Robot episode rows
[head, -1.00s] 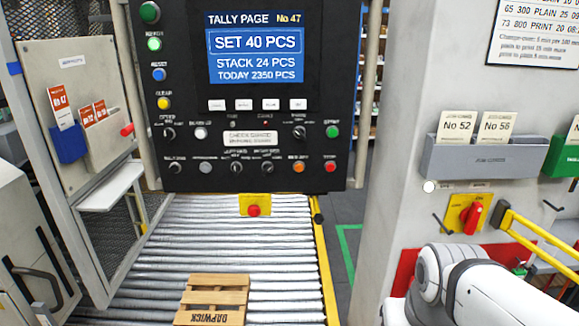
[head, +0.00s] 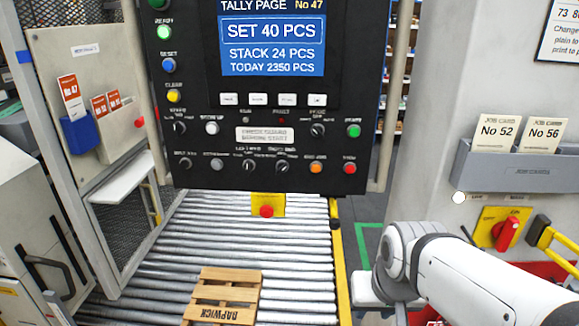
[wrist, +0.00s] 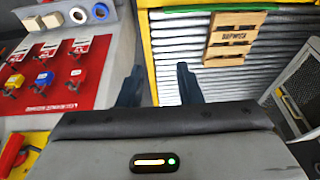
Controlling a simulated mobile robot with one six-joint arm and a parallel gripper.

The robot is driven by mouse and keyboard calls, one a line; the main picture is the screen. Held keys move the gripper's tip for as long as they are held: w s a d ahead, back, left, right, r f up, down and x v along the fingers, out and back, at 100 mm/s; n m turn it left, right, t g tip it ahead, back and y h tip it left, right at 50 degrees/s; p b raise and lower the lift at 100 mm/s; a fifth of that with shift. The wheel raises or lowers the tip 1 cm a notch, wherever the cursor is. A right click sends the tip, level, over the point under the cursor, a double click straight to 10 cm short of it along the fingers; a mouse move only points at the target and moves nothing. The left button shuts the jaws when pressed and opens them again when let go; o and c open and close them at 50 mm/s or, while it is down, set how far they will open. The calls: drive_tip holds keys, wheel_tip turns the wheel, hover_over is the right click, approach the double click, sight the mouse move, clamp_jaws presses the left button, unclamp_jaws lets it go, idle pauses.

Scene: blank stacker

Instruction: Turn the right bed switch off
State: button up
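The black control panel (head: 345,120) stands ahead in the head view. Its bottom row holds two black rotary knobs side by side, a left one (head: 249,165) and a right one (head: 282,166), each under a small label too blurred to read surely. The right knob appears to be the right bed switch; its exact setting is too small to tell. My gripper (wrist: 159,84) shows in the wrist view with its two dark fingers apart and nothing between them. It points down toward the floor and rollers, away from the panel. In the head view its fingers are hidden.
Below the panel are a roller conveyor (head: 180,260), a wooden pallet (head: 228,291) and a yellow box with a red button (head: 267,205). At right are a grey card holder (head: 520,165) and a red rotary switch (head: 506,233). A red board (wrist: 80,85) with padlocks shows in the wrist view.

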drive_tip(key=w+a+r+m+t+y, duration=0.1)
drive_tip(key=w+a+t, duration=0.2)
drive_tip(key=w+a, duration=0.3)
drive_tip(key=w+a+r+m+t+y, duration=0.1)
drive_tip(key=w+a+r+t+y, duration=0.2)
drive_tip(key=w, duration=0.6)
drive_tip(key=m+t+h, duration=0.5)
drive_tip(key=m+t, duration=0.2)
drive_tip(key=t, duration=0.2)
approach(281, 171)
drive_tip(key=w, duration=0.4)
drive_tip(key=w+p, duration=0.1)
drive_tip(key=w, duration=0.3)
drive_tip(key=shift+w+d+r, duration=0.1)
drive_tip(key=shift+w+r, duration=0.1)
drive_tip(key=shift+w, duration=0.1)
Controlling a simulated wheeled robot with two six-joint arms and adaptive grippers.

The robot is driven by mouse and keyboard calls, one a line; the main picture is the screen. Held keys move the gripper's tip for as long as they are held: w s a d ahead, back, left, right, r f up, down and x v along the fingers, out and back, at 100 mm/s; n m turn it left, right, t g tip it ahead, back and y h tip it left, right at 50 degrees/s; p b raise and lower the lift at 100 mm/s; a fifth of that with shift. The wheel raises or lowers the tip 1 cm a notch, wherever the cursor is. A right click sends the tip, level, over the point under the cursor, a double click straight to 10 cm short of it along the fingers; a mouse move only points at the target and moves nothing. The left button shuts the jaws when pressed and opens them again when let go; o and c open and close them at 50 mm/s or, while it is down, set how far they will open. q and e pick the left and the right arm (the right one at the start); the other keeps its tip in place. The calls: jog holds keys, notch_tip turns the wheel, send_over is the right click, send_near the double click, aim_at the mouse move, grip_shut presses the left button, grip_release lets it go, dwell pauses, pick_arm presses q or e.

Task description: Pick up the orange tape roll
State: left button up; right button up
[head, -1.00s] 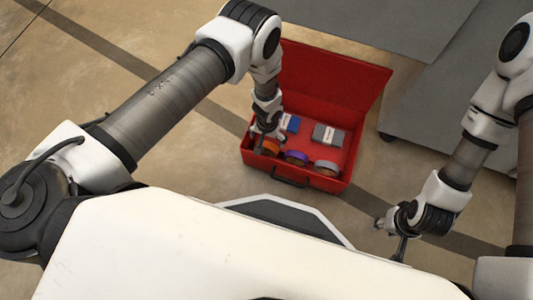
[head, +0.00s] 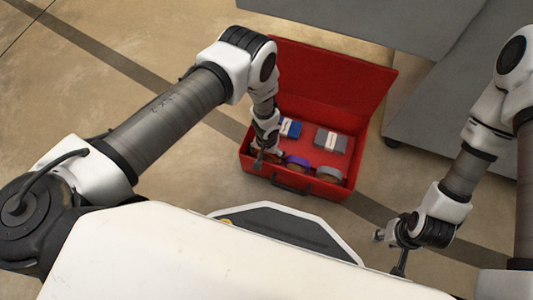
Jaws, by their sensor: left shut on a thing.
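The orange tape roll is in the front left corner of the red toolbox (head: 345,110), almost wholly hidden behind my left gripper (head: 261,160). Only a dark brownish edge shows there. My left gripper reaches down into that corner from above and is shut on the roll; its fingertips are small and partly unclear. My right gripper (head: 388,251) is outside the toolbox, low at the right, with its fingers spread apart and nothing between them.
A purple tape roll (head: 298,163) and a grey tape roll (head: 330,174) stand to the right along the toolbox front. A blue box (head: 290,127) and a grey box (head: 331,139) lie behind them. The lid is open at the back. A grey cabinet stands beyond.

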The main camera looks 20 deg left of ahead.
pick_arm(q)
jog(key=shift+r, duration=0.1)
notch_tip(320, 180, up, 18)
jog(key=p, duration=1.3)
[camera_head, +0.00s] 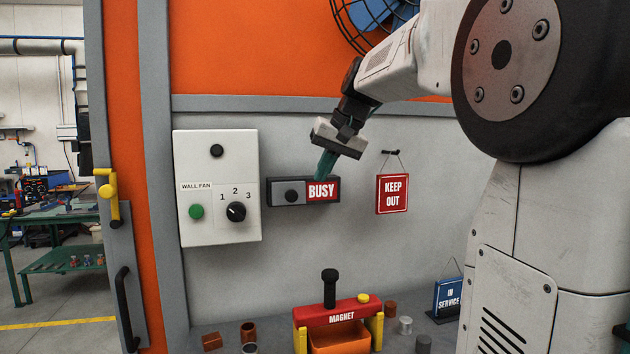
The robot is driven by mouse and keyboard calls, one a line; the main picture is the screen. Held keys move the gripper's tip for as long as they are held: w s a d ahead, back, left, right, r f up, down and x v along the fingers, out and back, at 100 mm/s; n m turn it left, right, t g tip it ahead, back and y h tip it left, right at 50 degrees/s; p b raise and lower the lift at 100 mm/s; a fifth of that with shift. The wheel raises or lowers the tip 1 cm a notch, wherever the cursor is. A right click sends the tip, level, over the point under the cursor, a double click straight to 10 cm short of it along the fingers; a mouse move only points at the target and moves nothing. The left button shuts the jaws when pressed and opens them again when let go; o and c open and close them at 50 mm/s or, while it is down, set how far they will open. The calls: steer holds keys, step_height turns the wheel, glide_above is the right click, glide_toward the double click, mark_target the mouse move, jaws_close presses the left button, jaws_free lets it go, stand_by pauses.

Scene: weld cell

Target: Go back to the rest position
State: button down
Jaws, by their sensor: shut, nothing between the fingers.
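My gripper (325,164) is in front of the grey back wall, at the upper edge of the busy sign (322,191). Its dark green fingers are together and hold nothing. The busy sign is a dark box with a red "BUSY" panel on its right and a grey part with a black knob on its left. The fingertips overlap the top of the sign in the picture; I cannot tell whether they touch it. My white arm reaches in from the right.
A wall fan control box (217,165) hangs left of the sign, and a keep out sign (392,195) hangs to the right. A red magnet (338,312) with a black handle stands below. Small metal parts and an in service sign (447,298) are near it. A fan (375,12) is above.

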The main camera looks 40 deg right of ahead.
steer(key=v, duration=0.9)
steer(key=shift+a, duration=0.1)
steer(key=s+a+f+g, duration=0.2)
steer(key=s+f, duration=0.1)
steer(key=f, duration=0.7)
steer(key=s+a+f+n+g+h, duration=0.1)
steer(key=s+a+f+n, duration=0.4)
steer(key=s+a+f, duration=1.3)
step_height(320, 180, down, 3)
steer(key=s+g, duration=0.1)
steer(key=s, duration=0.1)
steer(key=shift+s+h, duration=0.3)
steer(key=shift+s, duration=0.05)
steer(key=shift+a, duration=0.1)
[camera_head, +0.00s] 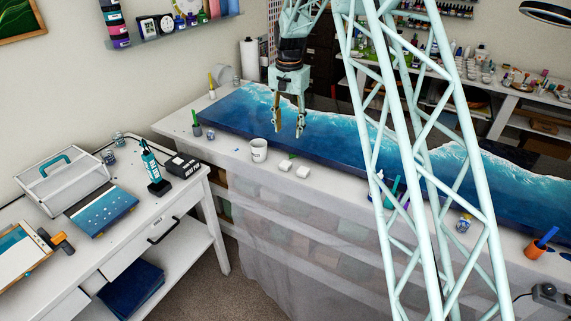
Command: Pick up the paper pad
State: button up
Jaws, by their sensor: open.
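My gripper (287,130) hangs pointing down over the blue-and-white wave-pattern resin panel (240,110) on the long white table. Its two fingers are apart with nothing between them. No object is plainly recognisable as the paper pad.
A pale lattice column (384,160) crosses the right half and hides part of the long table.

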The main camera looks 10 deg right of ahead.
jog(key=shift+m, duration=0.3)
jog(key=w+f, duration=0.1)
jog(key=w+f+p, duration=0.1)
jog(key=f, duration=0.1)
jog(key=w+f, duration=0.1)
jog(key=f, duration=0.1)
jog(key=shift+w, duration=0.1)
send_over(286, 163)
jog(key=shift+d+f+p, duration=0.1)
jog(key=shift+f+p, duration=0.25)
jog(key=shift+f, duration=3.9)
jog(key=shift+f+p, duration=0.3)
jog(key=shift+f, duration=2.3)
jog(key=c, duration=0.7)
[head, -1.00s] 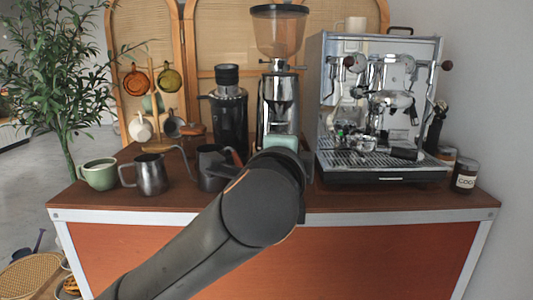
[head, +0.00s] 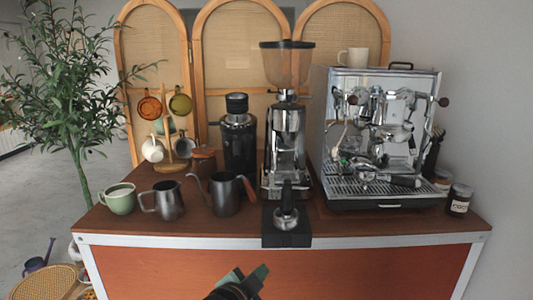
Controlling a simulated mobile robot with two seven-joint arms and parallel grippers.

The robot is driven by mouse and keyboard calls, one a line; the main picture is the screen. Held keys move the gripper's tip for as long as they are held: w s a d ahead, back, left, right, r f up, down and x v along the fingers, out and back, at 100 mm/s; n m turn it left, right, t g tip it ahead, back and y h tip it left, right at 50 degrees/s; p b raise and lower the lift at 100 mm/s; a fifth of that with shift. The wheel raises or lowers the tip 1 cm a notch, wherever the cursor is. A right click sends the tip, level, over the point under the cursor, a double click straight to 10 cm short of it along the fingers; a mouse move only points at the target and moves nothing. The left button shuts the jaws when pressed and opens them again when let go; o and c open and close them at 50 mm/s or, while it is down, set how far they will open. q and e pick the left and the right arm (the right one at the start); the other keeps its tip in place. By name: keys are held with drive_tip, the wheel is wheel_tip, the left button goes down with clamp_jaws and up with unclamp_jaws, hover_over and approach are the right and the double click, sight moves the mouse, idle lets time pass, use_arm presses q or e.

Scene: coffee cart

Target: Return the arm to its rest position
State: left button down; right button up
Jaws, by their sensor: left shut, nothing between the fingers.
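My left gripper (head: 245,278) shows at the bottom middle of the head view, in front of the cart's orange front panel and below the edge of its top. Its greenish-grey fingers are shut with nothing between them, and it touches nothing that I can see. Most of my left arm is out of the picture below. My right gripper is not in view.
The brown cart top (head: 370,224) holds a green mug (head: 118,199), a steel pitcher (head: 168,200), a dark kettle (head: 226,194), a grinder (head: 286,130), a tamper on a black block (head: 287,240), an espresso machine (head: 378,140) and jars (head: 459,199). A plant stands left.

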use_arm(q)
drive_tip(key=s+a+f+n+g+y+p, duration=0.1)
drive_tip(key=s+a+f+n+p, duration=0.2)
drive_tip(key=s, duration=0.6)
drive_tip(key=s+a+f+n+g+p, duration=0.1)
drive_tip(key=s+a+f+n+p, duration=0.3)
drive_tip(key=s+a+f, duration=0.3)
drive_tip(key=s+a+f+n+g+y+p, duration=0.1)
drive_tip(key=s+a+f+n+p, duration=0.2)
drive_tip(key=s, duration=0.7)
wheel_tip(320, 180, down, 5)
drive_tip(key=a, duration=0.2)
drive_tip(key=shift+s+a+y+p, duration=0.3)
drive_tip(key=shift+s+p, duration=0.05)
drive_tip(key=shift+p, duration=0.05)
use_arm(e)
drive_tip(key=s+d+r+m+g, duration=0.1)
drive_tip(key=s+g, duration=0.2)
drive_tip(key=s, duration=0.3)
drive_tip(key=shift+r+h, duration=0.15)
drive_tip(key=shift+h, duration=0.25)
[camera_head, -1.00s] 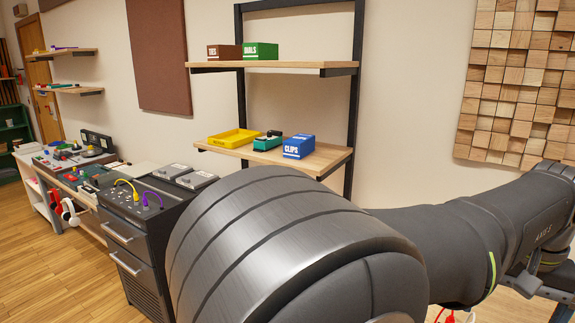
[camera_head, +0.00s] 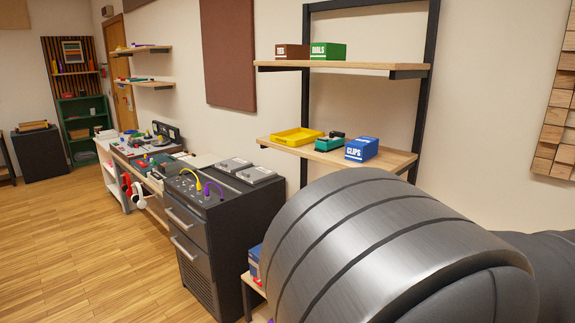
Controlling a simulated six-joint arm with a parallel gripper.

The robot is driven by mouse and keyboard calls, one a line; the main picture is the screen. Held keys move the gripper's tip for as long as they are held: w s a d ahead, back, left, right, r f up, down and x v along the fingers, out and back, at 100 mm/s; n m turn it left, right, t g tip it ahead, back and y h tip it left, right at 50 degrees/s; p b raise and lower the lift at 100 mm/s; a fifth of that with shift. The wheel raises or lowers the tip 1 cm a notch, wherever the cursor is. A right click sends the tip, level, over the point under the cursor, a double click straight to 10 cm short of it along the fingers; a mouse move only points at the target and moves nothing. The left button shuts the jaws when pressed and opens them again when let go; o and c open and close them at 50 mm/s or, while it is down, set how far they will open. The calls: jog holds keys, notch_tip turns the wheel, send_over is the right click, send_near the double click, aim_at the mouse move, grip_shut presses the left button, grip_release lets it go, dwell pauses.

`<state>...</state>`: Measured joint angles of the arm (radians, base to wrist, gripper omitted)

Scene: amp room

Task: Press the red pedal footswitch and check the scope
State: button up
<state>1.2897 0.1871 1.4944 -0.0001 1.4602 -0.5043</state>
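I cannot make out a red pedal footswitch or a scope in the head view. A large grey part of my own arm fills the lower right and hides what lies behind it. My gripper is not in the frame, so its state and place do not show.
A dark drawer cabinet (camera_head: 196,262) with yellow and purple cables on top stands left of my arm. Beyond it is a workbench (camera_head: 140,168) with devices; red and white headphones hang at its front. A wall shelf (camera_head: 398,158) holds a yellow tray (camera_head: 297,137) and a blue CLIPS box (camera_head: 361,149). Wooden floor at left is clear.

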### STATED TASK
Go through the material and select each line with the string "Scene" in it.

### PROBLEM SOLUTION
Scene: blank stacker
Scene: weld cell
Scene: coffee cart
Scene: amp room

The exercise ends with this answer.